To: Labrador who wrote (63)4/1/1998 4:25:00 PM
From: mr. duck  Read Replies (1) | Respond to of 11633
 
I also own this REIT, Avista. I picked it up last year when it was still trading at $6.80, now trading at $5.80. It has fallen quite a bit since but I'm still holding on. The way I look at it, if inflation stays low, that means that these REITS would make more money because of low interest payments.

If inflation starts to show it's ugly head again, I think that these REITS would be able to survive. First of all, they have pretty much arranged it so that their mortgages don't expire all at the same time, staggering them thereby decreasing the volatility of their distribution. Plus, they were able to arrange these mortgages at low interest levels today which won't be expiring for the next few years. Now if inflation increases, I think that these REITS would be able to increase rents as well and thus continue on with it's target distributions.

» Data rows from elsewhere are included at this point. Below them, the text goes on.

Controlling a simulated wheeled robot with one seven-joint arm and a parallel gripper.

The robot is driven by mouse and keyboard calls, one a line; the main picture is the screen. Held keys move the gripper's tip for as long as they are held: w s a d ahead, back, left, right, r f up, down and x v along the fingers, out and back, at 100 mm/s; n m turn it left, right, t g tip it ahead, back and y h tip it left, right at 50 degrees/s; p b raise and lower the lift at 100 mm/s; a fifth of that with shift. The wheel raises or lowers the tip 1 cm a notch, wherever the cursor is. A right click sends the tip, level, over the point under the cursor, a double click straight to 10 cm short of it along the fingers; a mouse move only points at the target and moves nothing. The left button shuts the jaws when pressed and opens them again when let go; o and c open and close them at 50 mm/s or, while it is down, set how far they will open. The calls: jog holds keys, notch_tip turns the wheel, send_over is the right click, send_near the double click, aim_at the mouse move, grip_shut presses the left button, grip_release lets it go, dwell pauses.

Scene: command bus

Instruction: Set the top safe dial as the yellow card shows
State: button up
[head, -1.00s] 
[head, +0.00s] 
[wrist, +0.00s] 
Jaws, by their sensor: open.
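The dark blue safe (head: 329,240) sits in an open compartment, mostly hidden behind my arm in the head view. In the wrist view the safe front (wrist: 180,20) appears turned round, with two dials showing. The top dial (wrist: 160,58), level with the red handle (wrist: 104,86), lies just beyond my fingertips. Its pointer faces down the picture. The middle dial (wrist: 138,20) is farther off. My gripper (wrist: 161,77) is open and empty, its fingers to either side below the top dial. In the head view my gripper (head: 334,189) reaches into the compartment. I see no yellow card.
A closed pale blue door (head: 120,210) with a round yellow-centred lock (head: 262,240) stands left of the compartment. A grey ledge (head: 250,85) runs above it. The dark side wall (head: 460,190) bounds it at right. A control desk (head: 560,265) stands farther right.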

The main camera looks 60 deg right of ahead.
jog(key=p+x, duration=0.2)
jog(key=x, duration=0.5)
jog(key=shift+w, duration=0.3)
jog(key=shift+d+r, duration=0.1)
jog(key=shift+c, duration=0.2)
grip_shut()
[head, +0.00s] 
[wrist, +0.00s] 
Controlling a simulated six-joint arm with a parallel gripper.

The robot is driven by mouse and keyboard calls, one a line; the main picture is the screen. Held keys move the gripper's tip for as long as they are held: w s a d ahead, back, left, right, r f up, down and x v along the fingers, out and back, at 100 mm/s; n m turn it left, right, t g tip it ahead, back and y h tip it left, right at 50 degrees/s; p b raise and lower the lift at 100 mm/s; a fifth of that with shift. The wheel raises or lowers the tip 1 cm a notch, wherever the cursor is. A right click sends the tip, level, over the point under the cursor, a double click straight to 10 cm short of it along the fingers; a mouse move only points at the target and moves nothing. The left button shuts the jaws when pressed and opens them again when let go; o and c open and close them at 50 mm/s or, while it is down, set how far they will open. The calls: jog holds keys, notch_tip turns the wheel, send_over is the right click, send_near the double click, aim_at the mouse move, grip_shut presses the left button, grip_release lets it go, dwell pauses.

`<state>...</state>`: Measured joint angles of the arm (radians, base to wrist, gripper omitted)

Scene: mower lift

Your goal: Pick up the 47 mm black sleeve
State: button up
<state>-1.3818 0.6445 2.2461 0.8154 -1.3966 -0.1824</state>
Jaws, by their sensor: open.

From this, I think that REITS are therefore a good hedge to any stock market downturn. They'll still go down but with the distributions, the drop would be cushioned plus the fact that you know you'll get your money back as long as you hold on :)

P.S. I also own Pembina Pipelines (PIF.IR), picked it up on it's IPO at $6, now trading at $5.20 and CREIT (REF.UN), any opinions regarding the two?